As we noted in the previous sections, the main advantage of Harmonia over VS is the fact that Harmonia can suggest a variety of products, taking into account room style and also product similarity; therefore, it can be used effectively in helping a customer uncertain of what she wants to explore new ideas and see a variety of choices. For a customer who wants to find an exact match, the VS model is more useful. However, the VS algorithm requires an additional object detection step to extract a comparison product before performing the recommendation; this additional step might introduce detection errors and thus reduce the overall performance of the product recommender. Harmonia does not require this step and therefore avoids this potential pitfall.

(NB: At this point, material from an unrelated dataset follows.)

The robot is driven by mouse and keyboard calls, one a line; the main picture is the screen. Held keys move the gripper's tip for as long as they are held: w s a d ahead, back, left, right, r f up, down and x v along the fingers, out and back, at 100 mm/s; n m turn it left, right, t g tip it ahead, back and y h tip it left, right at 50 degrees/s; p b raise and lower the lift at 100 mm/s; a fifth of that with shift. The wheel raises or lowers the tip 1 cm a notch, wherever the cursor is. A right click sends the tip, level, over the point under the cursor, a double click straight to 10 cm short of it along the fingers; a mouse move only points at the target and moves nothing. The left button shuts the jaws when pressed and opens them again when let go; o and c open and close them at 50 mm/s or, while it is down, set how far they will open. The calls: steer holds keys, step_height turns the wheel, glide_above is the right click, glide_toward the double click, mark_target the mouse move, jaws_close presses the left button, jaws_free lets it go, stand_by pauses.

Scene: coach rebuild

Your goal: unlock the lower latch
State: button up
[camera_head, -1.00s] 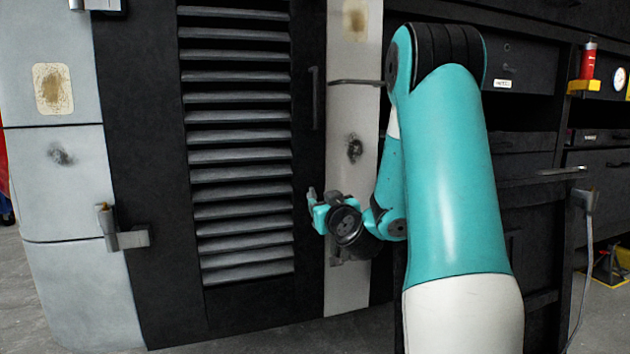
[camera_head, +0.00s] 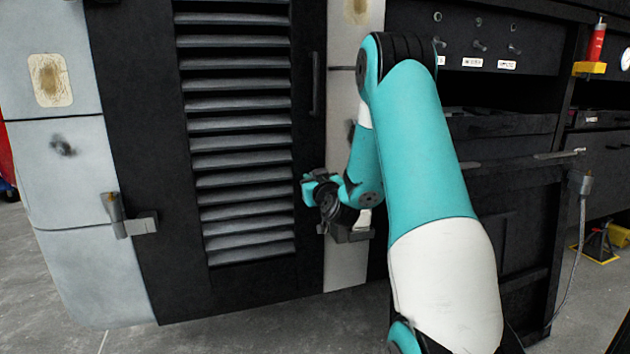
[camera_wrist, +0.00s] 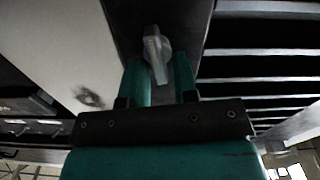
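A small grey turn handle (camera_wrist: 157,52), apparently the lower latch, sits on the dark strip of the louvred door in the wrist view. It points roughly toward my gripper (camera_wrist: 163,75), whose two teal fingers stand apart with the handle's end between or just before them. I cannot tell whether either finger touches it. In the head view my gripper (camera_head: 308,190) is at the lower right part of the dark louvred door (camera_head: 155,200), close to its surface. There the wrist and fingers mostly hide the latch.
A dark vertical pull handle (camera_head: 316,85) is on the door above my gripper. A hinge-like fitting (camera_head: 130,222) is at the door's left edge. Dark shelving (camera_head: 510,200) stands right of my arm.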

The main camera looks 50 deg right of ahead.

In this project, we used a very limited amount of fully labeled data which made the learning progress more difficult for the deep network. Looking forward, we may use Wayfair’s large 3D model library to curate a synthetic (but very realistic) dataset and use that in training. The Harmonia project is our initial step towards building a mapping between room style and product similarity spaces. In Harmonia, we introduced a mapping from room space to product space. In theory, one can also find a mapping from product space to room space. This avenue could lead to very interesting applications such as decorating a full room starting with only a single product.